> Stated exercise
Using the data below, repeat all of it precisely.

_ _ _ _ _

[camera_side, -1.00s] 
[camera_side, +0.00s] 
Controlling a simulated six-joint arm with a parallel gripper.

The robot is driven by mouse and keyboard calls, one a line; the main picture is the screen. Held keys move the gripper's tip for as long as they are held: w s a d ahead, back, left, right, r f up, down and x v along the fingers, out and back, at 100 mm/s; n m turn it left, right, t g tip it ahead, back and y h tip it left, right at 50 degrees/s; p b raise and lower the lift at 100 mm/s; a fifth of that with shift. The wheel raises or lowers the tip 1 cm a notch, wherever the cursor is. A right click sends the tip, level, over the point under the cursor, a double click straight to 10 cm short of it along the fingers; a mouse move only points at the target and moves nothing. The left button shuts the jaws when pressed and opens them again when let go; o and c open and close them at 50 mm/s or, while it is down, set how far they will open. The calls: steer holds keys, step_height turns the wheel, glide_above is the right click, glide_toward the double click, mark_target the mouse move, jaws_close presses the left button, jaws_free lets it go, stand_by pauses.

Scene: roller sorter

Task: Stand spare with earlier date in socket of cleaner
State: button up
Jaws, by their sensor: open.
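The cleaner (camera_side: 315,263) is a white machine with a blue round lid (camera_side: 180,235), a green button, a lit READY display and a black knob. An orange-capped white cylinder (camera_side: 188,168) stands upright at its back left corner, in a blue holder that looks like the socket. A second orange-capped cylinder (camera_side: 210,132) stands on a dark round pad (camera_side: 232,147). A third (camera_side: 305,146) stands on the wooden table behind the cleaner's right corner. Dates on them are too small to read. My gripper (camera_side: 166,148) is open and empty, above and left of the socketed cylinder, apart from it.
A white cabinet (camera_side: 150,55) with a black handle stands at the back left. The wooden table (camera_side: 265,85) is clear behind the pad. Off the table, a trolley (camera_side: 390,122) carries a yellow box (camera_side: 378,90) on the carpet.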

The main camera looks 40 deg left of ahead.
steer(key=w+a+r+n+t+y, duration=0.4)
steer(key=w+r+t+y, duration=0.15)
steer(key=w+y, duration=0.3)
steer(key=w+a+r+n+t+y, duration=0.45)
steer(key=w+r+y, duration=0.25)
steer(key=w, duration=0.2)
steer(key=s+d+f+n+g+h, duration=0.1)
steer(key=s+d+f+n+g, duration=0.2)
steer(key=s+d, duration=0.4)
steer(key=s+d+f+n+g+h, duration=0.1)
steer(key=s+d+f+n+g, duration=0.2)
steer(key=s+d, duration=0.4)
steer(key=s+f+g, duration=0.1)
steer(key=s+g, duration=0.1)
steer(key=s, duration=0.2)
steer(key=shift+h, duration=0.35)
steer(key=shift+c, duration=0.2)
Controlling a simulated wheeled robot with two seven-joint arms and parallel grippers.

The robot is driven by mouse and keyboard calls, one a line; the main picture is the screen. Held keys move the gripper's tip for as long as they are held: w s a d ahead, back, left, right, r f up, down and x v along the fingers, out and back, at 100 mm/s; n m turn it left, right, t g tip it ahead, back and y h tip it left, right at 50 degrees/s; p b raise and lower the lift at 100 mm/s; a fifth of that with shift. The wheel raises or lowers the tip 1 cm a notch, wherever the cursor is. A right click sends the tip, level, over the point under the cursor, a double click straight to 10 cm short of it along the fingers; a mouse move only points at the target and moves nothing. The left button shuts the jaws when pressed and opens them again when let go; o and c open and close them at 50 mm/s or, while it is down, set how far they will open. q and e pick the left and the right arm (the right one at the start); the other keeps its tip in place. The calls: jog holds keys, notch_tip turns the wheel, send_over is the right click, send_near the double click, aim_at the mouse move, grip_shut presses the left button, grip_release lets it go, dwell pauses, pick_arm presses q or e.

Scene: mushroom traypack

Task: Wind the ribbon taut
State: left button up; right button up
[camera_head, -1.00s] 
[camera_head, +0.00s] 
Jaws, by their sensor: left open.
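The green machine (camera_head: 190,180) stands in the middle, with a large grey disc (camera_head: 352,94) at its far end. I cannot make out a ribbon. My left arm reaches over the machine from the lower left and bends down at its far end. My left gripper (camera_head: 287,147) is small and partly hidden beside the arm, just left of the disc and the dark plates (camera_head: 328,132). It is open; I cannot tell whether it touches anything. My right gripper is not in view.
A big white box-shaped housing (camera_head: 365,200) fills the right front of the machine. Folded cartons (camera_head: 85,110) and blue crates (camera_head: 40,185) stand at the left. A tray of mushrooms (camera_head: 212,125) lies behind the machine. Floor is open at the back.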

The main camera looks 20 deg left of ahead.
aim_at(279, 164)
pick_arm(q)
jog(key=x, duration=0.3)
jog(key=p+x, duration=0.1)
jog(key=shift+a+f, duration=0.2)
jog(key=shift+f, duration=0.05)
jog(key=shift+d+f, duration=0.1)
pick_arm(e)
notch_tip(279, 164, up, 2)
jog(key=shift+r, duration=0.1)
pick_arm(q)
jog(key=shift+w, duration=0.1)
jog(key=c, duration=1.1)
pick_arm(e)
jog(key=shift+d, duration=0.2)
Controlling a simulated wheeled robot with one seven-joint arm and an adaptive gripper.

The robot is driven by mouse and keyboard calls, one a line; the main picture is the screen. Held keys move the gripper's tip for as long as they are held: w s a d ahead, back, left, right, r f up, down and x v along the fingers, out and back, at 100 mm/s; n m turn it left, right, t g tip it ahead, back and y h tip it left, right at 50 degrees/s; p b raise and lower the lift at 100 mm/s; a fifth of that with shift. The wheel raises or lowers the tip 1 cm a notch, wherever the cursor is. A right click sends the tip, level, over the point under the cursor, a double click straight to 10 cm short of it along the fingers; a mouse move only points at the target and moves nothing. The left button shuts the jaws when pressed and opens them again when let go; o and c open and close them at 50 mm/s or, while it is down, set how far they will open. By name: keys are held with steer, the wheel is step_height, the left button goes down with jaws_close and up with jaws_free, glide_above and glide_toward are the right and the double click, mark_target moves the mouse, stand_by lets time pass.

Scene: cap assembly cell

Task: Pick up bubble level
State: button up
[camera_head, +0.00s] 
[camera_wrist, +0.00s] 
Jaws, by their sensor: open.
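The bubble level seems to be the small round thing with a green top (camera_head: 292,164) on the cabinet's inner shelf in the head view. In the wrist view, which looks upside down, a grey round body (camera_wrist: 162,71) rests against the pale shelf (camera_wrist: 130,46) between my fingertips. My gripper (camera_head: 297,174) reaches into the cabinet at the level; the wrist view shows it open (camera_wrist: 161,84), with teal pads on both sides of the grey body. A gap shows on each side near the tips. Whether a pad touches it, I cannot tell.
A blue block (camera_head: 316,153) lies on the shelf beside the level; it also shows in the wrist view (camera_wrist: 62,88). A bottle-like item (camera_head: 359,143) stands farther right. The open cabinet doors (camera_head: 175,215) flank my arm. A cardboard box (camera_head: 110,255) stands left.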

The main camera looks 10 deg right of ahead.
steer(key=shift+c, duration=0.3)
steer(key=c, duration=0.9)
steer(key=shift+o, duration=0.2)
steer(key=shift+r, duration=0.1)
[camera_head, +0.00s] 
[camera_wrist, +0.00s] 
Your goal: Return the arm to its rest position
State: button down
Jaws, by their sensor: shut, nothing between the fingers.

_ _ _ _ _

> Exercise output
[camera_side, -1.00s] 
[camera_side, +0.00s] 
Controlling a simulated six-joint arm with a parallel gripper.

The robot is driven by mouse and keyboard calls, one a line; the main picture is the screen. Held keys move the gripper's tip for as long as they are held: w s a d ahead, back, left, right, r f up, down and x v along the fingers, out and back, at 100 mm/s; n m turn it left, right, t g tip it ahead, back and y h tip it left, right at 50 degrees/s; p b raise and lower the lift at 100 mm/s; a fifth of that with shift. The wheel raises or lowers the tip 1 cm a notch, wherever the cursor is. A right click sends the tip, level, over the point under the cursor, a double click straight to 10 cm short of it along the fingers; a mouse move only points at the target and moves nothing. The left button shuts the jaws when pressed and opens them again when let go; o and c open and close them at 50 mm/s or, while it is down, set how far they will open. The calls: steer holds keys, step_height turns the wheel, glide_above is the right click, glide_toward the double click, mark_target the mouse move, jaws_close presses the left button, jaws_free lets it go, stand_by pauses.

Scene: roller sorter

Task: Stand spare with earlier date in socket of cleaner
State: button up
Jaws, by their sensor: open.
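The cleaner (camera_side: 315,263) is a white machine with a blue round lid (camera_side: 180,235), a green button, a lit READY display and a black knob. An orange-capped white cylinder (camera_side: 188,168) stands upright at its back left corner, in a blue holder that looks like the socket. A second orange-capped cylinder (camera_side: 210,132) stands on a dark round pad (camera_side: 232,147). A third (camera_side: 305,146) stands on the wooden table behind the cleaner's right corner. Dates on them are too small to read. My gripper (camera_side: 166,148) is open and empty, above and left of the socketed cylinder, apart from it.
A white cabinet (camera_side: 150,55) with a black handle stands at the back left. The wooden table (camera_side: 265,85) is clear behind the pad. Off the table, a trolley (camera_side: 390,122) carries a yellow box (camera_side: 378,90) on the carpet.

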The main camera looks 40 deg left of ahead.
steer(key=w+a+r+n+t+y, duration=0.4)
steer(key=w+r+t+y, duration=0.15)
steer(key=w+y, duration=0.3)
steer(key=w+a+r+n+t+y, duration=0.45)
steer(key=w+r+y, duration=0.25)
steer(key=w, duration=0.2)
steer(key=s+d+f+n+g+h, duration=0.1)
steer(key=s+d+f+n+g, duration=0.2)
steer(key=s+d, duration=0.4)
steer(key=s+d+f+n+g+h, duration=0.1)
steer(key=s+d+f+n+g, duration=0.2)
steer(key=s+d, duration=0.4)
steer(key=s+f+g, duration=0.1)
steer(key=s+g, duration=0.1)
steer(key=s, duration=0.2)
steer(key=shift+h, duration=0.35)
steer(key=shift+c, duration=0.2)
Controlling a simulated wheeled robot with two seven-joint arms and parallel grippers.

The robot is driven by mouse and keyboard calls, one a line; the main picture is the screen. Held keys move the gripper's tip for as long as they are held: w s a d ahead, back, left, right, r f up, down and x v along the fingers, out and back, at 100 mm/s; n m turn it left, right, t g tip it ahead, back and y h tip it left, right at 50 degrees/s; p b raise and lower the lift at 100 mm/s; a fifth of that with shift. The wheel raises or lowers the tip 1 cm a notch, wherever the cursor is. A right click sends the tip, level, over the point under the cursor, a double click straight to 10 cm short of it along the fingers; a mouse move only points at the target and moves nothing. The left button shuts the jaws when pressed and opens them again when let go; o and c open and close them at 50 mm/s or, while it is down, set how far they will open. q and e pick the left and the right arm (the right one at the start); the other keeps its tip in place. The calls: jog holds keys, notch_tip turns the wheel, send_over is the right click, send_near the double click, aim_at the mouse move, grip_shut presses the left button, grip_release lets it go, dwell pauses, pick_arm presses q or e.

Scene: mushroom traypack

Task: Wind the ribbon taut
State: left button up; right button up
[camera_head, -1.00s] 
[camera_head, +0.00s] 
Jaws, by their sensor: left open.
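The green machine (camera_head: 190,180) stands in the middle, with a large grey disc (camera_head: 352,94) at its far end. I cannot make out a ribbon. My left arm reaches over the machine from the lower left and bends down at its far end. My left gripper (camera_head: 287,147) is small and partly hidden beside the arm, just left of the disc and the dark plates (camera_head: 328,132). It is open; I cannot tell whether it touches anything. My right gripper is not in view.
A big white box-shaped housing (camera_head: 365,200) fills the right front of the machine. Folded cartons (camera_head: 85,110) and blue crates (camera_head: 40,185) stand at the left. A tray of mushrooms (camera_head: 212,125) lies behind the machine. Floor is open at the back.

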The main camera looks 20 deg left of ahead.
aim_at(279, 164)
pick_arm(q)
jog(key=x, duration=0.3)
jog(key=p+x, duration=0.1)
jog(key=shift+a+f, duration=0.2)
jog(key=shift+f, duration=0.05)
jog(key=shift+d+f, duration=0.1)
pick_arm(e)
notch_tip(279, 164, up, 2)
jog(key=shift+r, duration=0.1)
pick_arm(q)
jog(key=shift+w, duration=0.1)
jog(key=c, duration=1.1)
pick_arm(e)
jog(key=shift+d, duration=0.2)
Controlling a simulated wheeled robot with one seven-joint arm and an adaptive gripper.

The robot is driven by mouse and keyboard calls, one a line; the main picture is the screen. Held keys move the gripper's tip for as long as they are held: w s a d ahead, back, left, right, r f up, down and x v along the fingers, out and back, at 100 mm/s; n m turn it left, right, t g tip it ahead, back and y h tip it left, right at 50 degrees/s; p b raise and lower the lift at 100 mm/s; a fifth of that with shift. The wheel raises or lowers the tip 1 cm a notch, wherever the cursor is. A right click sends the tip, level, over the point under the cursor, a double click straight to 10 cm short of it along the fingers; a mouse move only points at the target and moves nothing. The left button shuts the jaws when pressed and opens them again when let go; o and c open and close them at 50 mm/s or, while it is down, set how far they will open. By name: keys are held with steer, the wheel is step_height, the left button goes down with jaws_close and up with jaws_free, glide_above and glide_toward are the right and the double click, mark_target moves the mouse, stand_by lets time pass.

Scene: cap assembly cell

Task: Pick up bubble level
State: button up
[camera_head, +0.00s] 
[camera_wrist, +0.00s] 
Jaws, by their sensor: open.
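The bubble level seems to be the small round thing with a green top (camera_head: 292,164) on the cabinet's inner shelf in the head view. In the wrist view, which looks upside down, a grey round body (camera_wrist: 162,71) rests against the pale shelf (camera_wrist: 130,46) between my fingertips. My gripper (camera_head: 297,174) reaches into the cabinet at the level; the wrist view shows it open (camera_wrist: 161,84), with teal pads on both sides of the grey body. A gap shows on each side near the tips. Whether a pad touches it, I cannot tell.
A blue block (camera_head: 316,153) lies on the shelf beside the level; it also shows in the wrist view (camera_wrist: 62,88). A bottle-like item (camera_head: 359,143) stands farther right. The open cabinet doors (camera_head: 175,215) flank my arm. A cardboard box (camera_head: 110,255) stands left.

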The main camera looks 10 deg right of ahead.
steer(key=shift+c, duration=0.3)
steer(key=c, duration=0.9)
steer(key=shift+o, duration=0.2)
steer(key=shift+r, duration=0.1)
[camera_head, +0.00s] 
[camera_wrist, +0.00s] 
Your goal: Return the arm to its rest position
State: button down
Jaws, by their sensor: shut, nothing between the fingers.

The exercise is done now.